Basically, if your computer is NOT critical to your business, personal, or family use, and you want to try out the new features, then feel free to upgrade to Vista. Of course, make sure you have enough RAM, a fast enough processor, and a powerful enough video card to take advantage of all of Vista’s new features.

However, like most users, if your computer is too critical to risk significant downtime, then I strongly advise that you stay away from Vista for at least a year, if you upgrade at all. I can sum up the reasons for this in three main points:
First, Vista is the most significant upgrade to Windows since Windows 95. So many new technologies are incorporated into Vista that the odds of bugs and compatibility problems are greatly increased.

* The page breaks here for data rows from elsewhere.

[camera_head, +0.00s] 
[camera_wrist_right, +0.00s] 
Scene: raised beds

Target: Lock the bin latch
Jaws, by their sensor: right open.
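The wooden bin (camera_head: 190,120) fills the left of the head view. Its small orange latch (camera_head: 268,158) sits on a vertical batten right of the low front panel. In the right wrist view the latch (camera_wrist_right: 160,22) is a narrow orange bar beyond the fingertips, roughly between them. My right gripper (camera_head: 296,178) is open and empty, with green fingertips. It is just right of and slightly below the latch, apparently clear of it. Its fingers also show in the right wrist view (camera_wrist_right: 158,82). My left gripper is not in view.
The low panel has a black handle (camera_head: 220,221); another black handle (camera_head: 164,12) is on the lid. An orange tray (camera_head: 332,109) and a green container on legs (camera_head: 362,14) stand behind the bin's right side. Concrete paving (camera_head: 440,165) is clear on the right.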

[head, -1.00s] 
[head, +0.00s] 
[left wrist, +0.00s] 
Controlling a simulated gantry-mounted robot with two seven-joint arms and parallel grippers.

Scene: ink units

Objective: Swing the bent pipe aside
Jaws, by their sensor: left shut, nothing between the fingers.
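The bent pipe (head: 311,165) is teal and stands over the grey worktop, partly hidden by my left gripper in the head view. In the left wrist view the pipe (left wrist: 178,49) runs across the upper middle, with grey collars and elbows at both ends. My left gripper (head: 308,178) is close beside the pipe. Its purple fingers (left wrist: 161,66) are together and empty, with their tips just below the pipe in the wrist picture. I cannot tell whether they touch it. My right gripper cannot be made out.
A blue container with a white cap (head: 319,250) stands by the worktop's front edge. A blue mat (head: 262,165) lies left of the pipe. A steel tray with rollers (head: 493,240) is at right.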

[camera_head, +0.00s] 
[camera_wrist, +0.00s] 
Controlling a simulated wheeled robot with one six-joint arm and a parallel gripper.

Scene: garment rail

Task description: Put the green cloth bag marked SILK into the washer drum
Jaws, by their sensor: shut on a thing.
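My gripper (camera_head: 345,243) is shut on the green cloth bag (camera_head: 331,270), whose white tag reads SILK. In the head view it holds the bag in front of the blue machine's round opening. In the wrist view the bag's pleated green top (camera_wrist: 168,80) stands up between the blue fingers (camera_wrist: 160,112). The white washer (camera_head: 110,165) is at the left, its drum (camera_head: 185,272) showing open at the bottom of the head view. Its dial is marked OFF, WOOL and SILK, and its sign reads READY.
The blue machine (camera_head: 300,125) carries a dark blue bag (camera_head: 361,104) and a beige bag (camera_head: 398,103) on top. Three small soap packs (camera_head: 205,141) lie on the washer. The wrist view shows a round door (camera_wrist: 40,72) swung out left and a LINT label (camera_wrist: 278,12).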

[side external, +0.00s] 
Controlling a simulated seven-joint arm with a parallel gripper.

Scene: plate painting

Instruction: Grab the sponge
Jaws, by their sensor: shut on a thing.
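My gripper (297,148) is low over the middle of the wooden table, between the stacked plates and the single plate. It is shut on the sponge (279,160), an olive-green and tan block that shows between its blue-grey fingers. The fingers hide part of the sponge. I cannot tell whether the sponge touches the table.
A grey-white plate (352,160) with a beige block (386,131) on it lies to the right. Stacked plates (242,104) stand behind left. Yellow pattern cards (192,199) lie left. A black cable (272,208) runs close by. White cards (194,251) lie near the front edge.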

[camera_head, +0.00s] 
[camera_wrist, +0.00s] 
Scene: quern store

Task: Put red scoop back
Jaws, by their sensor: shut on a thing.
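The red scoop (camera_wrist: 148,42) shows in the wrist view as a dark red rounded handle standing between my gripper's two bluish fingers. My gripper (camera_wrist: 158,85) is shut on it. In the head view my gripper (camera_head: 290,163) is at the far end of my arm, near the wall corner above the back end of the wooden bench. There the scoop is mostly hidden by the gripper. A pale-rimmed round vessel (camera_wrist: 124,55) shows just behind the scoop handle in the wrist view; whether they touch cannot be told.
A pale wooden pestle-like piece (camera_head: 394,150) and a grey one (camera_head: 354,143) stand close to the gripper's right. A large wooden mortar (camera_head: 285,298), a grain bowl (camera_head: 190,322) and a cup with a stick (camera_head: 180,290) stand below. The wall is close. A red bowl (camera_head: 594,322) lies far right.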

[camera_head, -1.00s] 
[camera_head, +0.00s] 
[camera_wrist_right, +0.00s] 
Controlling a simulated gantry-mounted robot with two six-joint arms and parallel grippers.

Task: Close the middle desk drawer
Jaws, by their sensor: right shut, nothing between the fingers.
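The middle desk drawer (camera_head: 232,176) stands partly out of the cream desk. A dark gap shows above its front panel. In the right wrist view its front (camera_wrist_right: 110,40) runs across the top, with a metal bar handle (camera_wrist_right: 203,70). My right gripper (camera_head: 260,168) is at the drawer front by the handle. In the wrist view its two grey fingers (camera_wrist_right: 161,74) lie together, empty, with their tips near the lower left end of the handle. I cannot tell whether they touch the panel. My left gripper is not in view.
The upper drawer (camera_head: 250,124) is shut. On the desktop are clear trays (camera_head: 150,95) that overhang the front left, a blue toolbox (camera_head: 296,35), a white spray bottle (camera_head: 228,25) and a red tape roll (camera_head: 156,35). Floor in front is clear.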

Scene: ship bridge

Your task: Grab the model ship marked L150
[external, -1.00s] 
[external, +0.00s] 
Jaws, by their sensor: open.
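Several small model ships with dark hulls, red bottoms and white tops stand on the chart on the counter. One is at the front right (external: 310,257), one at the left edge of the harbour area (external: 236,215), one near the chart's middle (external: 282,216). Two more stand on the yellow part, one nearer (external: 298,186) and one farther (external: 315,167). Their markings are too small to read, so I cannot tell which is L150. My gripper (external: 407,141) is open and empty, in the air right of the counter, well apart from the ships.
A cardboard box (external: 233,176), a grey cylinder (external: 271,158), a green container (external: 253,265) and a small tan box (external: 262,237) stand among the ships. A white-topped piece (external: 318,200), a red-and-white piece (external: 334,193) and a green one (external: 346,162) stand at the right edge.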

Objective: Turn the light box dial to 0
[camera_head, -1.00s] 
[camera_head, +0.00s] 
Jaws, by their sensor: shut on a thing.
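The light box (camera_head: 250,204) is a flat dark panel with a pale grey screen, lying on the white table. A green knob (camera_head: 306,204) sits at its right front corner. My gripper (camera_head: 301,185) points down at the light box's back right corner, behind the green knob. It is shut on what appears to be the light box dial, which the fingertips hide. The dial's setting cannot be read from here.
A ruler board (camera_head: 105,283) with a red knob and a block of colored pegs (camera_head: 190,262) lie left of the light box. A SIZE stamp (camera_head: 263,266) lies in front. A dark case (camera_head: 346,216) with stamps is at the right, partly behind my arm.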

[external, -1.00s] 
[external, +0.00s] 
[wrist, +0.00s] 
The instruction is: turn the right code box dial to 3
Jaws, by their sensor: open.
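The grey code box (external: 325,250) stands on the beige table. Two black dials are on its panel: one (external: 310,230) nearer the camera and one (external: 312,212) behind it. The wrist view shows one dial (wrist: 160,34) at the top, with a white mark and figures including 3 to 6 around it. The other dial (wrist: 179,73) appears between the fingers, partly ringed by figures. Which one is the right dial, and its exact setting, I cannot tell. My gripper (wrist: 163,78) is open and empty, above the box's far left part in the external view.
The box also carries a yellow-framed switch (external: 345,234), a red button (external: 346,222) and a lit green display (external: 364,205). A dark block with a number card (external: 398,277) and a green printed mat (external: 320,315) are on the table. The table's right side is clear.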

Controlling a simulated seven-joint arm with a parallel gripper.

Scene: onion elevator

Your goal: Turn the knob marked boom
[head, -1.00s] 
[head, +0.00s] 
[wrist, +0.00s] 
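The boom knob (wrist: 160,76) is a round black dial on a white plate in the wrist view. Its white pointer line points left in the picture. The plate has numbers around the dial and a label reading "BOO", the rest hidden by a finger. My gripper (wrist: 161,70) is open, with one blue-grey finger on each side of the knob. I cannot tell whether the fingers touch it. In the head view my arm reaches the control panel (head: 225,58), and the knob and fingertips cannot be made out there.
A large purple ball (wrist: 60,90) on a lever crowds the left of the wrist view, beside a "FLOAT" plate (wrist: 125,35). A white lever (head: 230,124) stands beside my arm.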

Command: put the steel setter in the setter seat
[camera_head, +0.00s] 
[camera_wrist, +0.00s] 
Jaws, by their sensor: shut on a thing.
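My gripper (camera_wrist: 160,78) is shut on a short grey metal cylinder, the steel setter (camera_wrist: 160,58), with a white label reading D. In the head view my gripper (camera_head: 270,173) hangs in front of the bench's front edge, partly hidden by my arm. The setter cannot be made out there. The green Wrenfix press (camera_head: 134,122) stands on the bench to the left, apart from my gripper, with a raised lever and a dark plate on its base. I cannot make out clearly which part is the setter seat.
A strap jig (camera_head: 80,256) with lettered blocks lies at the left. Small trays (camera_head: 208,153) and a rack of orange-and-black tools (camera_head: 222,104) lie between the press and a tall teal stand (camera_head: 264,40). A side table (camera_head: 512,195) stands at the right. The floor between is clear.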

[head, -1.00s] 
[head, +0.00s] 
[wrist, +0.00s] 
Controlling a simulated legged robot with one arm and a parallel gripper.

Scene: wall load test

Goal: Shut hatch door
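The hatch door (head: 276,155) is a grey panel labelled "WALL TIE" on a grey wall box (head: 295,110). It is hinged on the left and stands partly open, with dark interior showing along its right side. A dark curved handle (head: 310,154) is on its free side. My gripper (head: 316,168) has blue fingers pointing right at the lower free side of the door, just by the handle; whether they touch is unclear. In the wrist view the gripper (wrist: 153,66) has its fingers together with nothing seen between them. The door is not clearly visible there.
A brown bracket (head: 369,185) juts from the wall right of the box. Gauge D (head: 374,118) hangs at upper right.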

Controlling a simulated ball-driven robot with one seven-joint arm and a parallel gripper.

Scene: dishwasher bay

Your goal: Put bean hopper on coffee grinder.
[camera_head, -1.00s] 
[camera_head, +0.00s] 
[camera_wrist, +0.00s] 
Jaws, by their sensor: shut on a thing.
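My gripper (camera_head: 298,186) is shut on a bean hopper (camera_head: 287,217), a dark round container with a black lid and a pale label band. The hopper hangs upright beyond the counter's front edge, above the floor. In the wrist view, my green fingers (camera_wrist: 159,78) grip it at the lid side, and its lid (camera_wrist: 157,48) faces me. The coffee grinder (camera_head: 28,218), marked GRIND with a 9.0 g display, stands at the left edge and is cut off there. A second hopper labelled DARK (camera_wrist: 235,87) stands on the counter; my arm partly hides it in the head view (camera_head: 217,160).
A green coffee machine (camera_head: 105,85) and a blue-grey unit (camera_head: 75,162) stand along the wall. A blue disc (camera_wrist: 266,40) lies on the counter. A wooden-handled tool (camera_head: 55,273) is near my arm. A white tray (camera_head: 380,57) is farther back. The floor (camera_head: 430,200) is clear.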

This is especially likely given Microsoft’s track record at putting out new software.

Second, Vista’s hardware requirements are significantly greater than that of Windows XP. While many recent vintage computers meet Microsoft’s minimum requirements for Vista, many experts seriously doubt that the minimum requirements will give a reasonable user experience. To experience all of Vista’s new features, the great majority of computers in the public today will need a significant RAM upgrade, as well as an upgraded video system.

Thirdly, the jury is still out whether all the new features in Vista will really benefit users. Many features are low-level, behind the scenes improvements that most users won’t understand yet alone perceive any difference. The most talked about and noticeable new features are cosmetic in nature. While this can generate a lot of “wow” factor, it can also create a learning curve for all users, experienced or novice.

When factoring all the costs associated with the upgrades against any possible benefit to Vista, it is very tough to recommend upgrading at all. By the time most users wait a year or two, it will make more sense to buy a new computer with Vista on it, than to upgrade their old computers.

The bottom line is that most users should wait to upgrade to Vista, and then make the decision to upgrade or simply buy a new computer.